At the recently opened refugee site called Ifo 2, boys played football and girls skipped in the courtyard of a brand new primary school on Monday. "Most of these children have arrived this year from Somalia," said the headmaster, Mohammed Abdullahi Bashir. "We decided to open the school two weeks earlier to give them a chance to catch up."

So far, about 1,100 children have been enrolled at this school and 11 of the school's 24 classrooms have been filled. "Every day more children are enrolling," Bashir added.

Very few of the new arrivals received any formal education in Somalia. To help them cope, UNHCR's partner, CARE, recently began an accelerated learning programme to teach them basic literacy and numeracy skills. Some 1,500 children between the ages of five and 13 benefitted from this programme.

The schools at Dadaab follow the Kenyan education curriculum. There are also private and religious schools, adult literacy centres and four vocational training centres for refugee and local youth.

With the large influx of refugees from Somalia this year, more than half of whom are children, the demand for classrooms, desks, stationery, textbooks and teachers in Dadaab has increased dramatically - at least 75 new schools will need to be built.

Currently, there is only one teacher for every 100 pupils.
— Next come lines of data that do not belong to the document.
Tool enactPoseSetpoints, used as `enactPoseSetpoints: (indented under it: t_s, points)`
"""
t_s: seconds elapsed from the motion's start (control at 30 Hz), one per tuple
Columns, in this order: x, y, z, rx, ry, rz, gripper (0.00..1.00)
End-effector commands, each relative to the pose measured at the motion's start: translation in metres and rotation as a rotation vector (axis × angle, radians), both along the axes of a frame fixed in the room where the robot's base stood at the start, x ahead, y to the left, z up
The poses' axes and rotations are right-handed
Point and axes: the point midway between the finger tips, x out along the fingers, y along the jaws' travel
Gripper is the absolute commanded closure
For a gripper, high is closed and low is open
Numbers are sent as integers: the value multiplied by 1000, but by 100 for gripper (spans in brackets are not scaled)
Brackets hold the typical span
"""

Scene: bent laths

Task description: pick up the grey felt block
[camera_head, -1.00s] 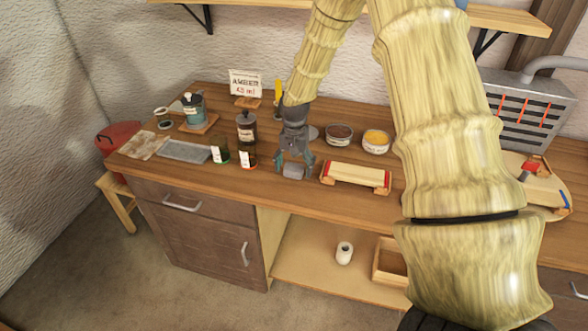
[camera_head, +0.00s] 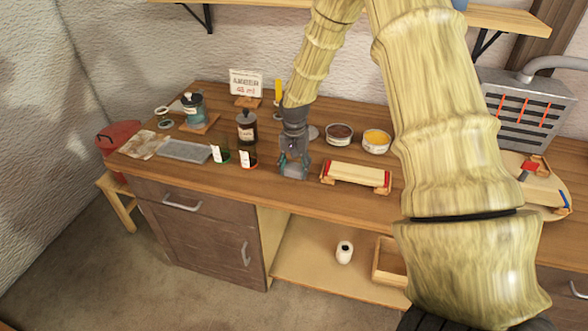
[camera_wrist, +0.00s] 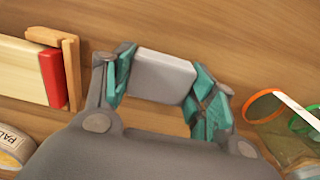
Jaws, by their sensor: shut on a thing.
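The grey felt block (camera_wrist: 162,76) sits between the two teal-padded fingers of my gripper (camera_wrist: 160,80) in the wrist view. The fingers press on its two ends. In the head view, my gripper (camera_head: 294,166) points down at the front part of the bench top, left of the pale wooden block with red ends. The felt block (camera_head: 295,173) shows low between the fingers there, partly hidden by them. It looks at or very near the bench surface; I cannot tell if there is a gap.
The wooden block with red ends (camera_head: 356,176) lies close on the right. Glasses with white labels (camera_head: 247,158) and a dark bottle (camera_head: 246,127) stand on the left. Two round tins (camera_head: 376,141) stand behind right. The bench's front edge (camera_head: 300,192) is near.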

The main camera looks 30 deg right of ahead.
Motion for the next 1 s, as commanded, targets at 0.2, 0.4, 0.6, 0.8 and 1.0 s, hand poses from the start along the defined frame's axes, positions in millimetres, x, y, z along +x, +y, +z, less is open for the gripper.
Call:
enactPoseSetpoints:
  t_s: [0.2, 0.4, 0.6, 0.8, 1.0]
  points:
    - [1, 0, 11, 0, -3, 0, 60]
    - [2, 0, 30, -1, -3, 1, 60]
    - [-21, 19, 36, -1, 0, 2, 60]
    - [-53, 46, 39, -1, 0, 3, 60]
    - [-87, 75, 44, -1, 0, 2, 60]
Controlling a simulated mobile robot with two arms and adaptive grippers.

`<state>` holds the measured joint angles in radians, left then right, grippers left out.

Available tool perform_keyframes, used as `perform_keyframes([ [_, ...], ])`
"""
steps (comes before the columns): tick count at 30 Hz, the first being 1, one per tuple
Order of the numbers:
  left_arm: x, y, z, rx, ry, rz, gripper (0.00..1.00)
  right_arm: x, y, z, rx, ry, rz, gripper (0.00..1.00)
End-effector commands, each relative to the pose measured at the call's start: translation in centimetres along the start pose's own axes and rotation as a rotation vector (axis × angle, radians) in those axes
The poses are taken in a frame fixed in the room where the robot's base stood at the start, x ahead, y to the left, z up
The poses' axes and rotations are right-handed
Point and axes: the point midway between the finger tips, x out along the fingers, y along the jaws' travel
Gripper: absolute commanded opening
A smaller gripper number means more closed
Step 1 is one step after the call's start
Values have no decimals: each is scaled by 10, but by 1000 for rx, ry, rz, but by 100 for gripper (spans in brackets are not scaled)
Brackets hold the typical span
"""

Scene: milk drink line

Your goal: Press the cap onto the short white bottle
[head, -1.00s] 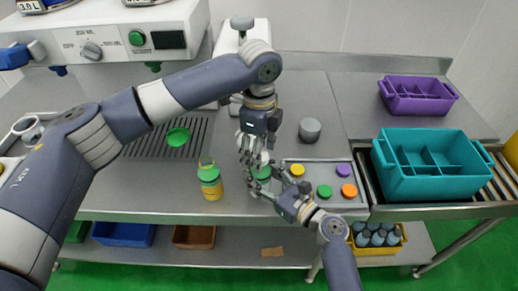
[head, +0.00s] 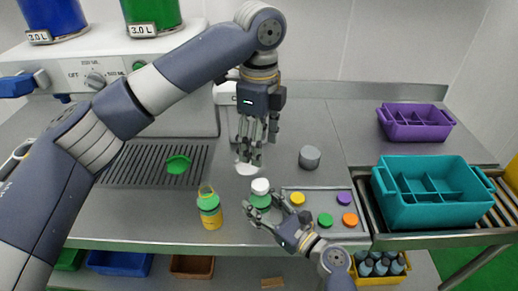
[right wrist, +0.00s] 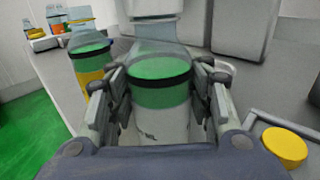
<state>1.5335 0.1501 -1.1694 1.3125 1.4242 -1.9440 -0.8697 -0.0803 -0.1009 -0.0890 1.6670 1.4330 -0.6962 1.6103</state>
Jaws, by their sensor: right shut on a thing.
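The short white bottle (right wrist: 160,120) stands upright in the right wrist view, with a pale lower body, a green upper part, a dark band and a translucent dome. In the head view the bottle (head: 260,201) shows green, with a white cap (head: 260,186) on top. I cannot tell whether the cap is fully seated. My right gripper (right wrist: 157,105) is shut around the bottle's sides. It also shows in the head view (head: 266,212). My left gripper (head: 248,160) hangs fingers-down above and slightly left of the bottle, apart from it. Its finger opening is unclear.
A green-and-yellow bottle (head: 210,210) stands to the left. A tray (head: 312,211) with coloured caps lies to the right. A grey cylinder (head: 310,157) stands behind the tray. Teal (head: 430,210) and purple (head: 415,133) crates are farther right.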

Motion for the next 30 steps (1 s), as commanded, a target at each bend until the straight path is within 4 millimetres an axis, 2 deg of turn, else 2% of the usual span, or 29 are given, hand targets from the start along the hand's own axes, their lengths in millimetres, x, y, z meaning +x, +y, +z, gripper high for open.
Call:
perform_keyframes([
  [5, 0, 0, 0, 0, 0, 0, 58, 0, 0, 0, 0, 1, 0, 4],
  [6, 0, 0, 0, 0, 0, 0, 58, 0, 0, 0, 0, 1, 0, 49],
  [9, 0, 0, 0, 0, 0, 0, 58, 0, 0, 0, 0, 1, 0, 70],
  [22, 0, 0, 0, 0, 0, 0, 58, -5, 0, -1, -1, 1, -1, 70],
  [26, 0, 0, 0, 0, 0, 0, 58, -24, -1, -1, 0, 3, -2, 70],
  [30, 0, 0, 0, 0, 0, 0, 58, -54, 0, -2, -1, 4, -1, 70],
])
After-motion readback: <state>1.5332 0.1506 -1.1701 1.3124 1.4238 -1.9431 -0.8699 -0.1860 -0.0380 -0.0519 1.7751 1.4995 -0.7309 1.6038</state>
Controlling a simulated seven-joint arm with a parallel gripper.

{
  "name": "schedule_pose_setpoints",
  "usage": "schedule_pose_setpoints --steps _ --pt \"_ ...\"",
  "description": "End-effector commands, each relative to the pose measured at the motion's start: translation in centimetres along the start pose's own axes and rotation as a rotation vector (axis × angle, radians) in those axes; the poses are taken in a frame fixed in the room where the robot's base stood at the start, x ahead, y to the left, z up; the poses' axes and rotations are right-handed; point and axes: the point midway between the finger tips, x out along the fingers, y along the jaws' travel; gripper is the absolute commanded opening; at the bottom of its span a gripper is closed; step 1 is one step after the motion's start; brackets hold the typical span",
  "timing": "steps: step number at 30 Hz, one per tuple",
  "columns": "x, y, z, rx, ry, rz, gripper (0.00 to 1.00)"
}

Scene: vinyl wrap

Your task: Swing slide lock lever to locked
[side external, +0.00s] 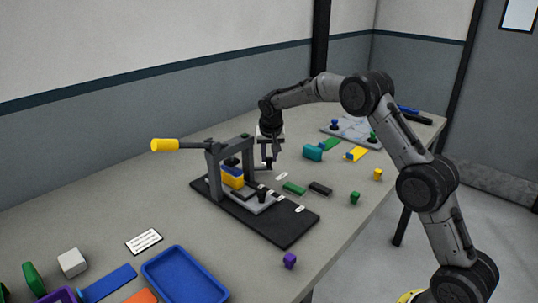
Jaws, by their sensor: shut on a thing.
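A press-like fixture with a grey upright frame (214,172) stands on a black base plate (285,232). A long handle with a yellow grip (165,145) sticks out to its left. A yellow block (233,181) sits inside the frame on a grey slide, with a black knob (262,196) in front. My gripper (268,160) points down just right of the frame, at its far side. It is shut on a small dark part there, seemingly the slide lock lever; the fingers and frame hide most of it, so its angle cannot be told.
A blue tray (184,276) and a white label card (144,241) lie at front left. Green (294,188) and black (320,188) pieces lie right of the base. A teal block (313,152) and a purple piece (290,260) stand nearby. The back-left table is clear.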

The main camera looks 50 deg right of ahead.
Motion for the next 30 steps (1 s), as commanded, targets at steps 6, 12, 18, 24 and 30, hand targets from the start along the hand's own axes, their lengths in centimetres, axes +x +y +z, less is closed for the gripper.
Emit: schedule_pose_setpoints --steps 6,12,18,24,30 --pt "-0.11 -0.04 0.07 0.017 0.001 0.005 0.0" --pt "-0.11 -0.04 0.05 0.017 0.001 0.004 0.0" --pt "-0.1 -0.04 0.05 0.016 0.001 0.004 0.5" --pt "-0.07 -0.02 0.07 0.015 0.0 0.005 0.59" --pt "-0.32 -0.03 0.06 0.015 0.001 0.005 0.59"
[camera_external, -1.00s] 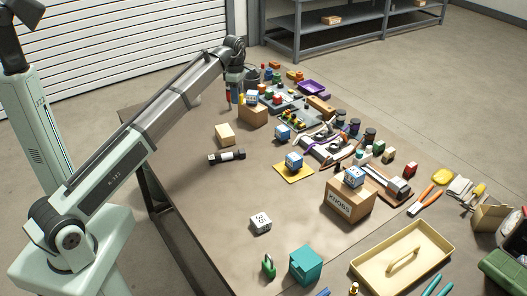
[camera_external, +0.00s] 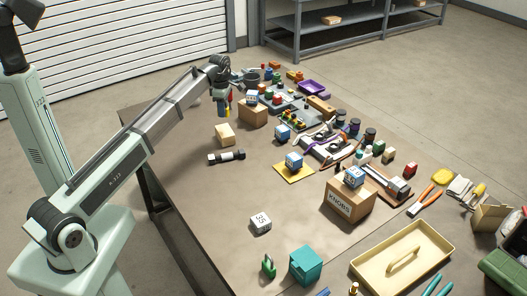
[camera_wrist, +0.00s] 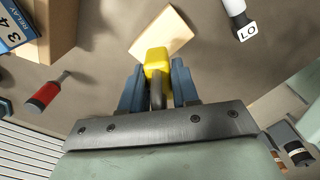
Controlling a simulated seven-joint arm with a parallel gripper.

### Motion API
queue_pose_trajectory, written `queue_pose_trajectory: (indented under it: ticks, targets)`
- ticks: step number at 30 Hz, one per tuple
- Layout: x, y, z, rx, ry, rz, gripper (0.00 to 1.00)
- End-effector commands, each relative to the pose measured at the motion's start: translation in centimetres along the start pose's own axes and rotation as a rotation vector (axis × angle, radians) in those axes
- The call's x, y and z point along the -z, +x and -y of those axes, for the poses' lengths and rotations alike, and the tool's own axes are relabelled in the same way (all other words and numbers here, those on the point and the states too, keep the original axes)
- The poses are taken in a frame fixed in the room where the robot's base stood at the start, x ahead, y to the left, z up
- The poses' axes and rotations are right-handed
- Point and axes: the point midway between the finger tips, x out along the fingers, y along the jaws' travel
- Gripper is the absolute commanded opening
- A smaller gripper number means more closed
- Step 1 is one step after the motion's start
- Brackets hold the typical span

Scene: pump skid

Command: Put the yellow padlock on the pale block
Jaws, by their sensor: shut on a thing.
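The yellow padlock (camera_wrist: 156,62) is held between the blue fingers of my gripper (camera_wrist: 158,88) in the wrist view, its grey shackle toward the camera. In the external view my gripper (camera_external: 223,108) points down, with a bit of yellow at its fingertips. The pale block (camera_wrist: 168,32) lies on the table just beyond the padlock in the wrist view, and the padlock overlaps its near edge there. In the external view the pale block (camera_external: 225,134) sits below my gripper, with a small gap between them.
A black-and-white cylinder (camera_external: 227,156) lies near the pale block. A cardboard box (camera_external: 252,113) with a blue-and-white cube (camera_external: 252,97) on top stands to the right of my gripper. A red-handled tool (camera_wrist: 45,97) shows at left in the wrist view. The table's left side is mostly clear.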

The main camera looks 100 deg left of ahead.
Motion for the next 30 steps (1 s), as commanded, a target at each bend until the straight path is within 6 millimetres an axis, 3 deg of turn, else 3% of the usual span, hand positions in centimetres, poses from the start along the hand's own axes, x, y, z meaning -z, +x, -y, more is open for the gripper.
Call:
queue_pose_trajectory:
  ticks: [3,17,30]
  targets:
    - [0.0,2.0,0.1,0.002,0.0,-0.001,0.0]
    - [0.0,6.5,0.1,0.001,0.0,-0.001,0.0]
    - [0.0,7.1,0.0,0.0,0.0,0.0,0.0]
In some of the schools, teachers work double shifts, teaching one group of children in the morning and another in the afternoon. Most of the teachers are refugees themselves. For teenagers, opportunities to start or continue formal education are few.

Because of overcrowding, most of the refugees arriving from Somalia this year settled outside the three existing camps with little access to basic services. In recent weeks, UNHCR has been transferring these refugees to two new sites. To date, some 30,000 refugees have been relocated to the new sites, where UNHCR is building temporary schools for 14,000 children.